Философия и искусство как бы расходятся в книге. Философия выступает как контекст для рассмотрения искусства, которое не входит никак в диалог с этим контекстом и никак его особенно не изменяет. На мой взгляд, практики левого русского авангарда в книге Чубарова выступают лишь в качестве фона, на кото­ром разыгрываются философские баталии, которые, собственно, и оказываются главными героями книги. Как бы то ни было, как мы видели, эти баталии стали причиной выявления основания интерсубъективности смысла произведения ис­кусства в коллективной чувственности производителей этого произведения. Од­нако не является ли цена, которую Чубаров за это заплатил, фактически упустив из поля зрения само искусство левого авангарда, слишком большой? Вопрос оста­ется открытым.

 


[1] См.: Гадамер Х.-Г. Истина и метод: Основы философской герменевтики. М., 1988.

[2]  См.: Там же.
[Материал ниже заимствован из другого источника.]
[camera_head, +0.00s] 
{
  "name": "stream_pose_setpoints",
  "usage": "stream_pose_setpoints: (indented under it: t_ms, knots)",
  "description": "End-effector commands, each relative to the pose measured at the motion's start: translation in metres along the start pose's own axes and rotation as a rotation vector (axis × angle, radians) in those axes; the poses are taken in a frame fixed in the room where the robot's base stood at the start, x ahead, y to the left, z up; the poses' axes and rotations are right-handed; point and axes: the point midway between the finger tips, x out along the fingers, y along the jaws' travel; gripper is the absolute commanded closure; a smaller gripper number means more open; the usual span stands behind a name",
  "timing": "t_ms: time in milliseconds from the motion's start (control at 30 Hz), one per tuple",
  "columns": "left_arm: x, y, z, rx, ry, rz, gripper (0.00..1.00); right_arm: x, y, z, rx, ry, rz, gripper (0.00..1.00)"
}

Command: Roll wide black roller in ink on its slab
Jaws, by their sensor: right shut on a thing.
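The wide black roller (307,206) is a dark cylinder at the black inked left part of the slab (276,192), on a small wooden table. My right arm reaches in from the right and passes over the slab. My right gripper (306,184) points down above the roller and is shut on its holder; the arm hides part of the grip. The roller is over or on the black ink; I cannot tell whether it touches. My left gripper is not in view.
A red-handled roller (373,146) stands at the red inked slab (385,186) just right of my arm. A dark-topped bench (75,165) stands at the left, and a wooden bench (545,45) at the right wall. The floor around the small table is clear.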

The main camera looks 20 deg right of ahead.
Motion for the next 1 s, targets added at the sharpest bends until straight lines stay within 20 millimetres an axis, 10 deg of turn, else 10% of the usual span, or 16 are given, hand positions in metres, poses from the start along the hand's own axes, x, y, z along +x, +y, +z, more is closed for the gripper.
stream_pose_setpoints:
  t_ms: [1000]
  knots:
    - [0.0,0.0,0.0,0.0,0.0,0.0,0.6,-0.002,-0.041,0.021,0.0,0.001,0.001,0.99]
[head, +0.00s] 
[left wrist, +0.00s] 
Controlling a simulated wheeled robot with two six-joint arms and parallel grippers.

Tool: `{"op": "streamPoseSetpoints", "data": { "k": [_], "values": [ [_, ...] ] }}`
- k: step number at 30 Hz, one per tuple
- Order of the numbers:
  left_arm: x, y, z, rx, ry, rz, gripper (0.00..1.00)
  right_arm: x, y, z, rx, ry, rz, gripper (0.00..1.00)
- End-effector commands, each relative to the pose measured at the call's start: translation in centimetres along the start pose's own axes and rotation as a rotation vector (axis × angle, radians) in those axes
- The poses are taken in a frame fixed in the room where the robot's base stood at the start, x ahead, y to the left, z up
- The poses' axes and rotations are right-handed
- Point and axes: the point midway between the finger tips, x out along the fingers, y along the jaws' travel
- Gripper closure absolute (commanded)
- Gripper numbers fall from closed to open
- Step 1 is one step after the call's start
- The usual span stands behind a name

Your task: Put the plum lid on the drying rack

С. 403—409.

[3]  См.: Habermas J.Der Universalitätsanspruch der Hermeneu­tik // Hermeneutik und Ideologiekritik. Frankfurt am Main, 1971. S. 120—159.

[4]  См.: Яусс Р.История литературы как провокация литера­туроведения // НЛО. 1995. № 12. С. 34—84.

[5]  См.: Левинас Э. Заметки о смысле // (Пост)феноменология: новая феноменология во Франции и за ее пределами. М., 2014. С. 18—38.

[6]  «Здесь важно понять, что писатель, согласно Делёзу, пишет не от своего лица, но и не от лица народа, понимаемого как национальная или географическая общность, призванная властвовать над миром. Он пишет от третьего, “среднего” лица. Но это не какое-то абстрактное лицо. Это существую­щий в теле самого писателя угнетенный и задавленный “ма­лый народ”, вписанный, по емкому выражению Делёза, в атомы писателя и рельеф самой литературы как процесс становления этого народа революционным» (с. 55).

[7]  См.: Гадамер Х.-Г.Актуальность прекрасного // Гадамер Х.-Г. Актуальность прекрасного. М., 1991. С. 266—323.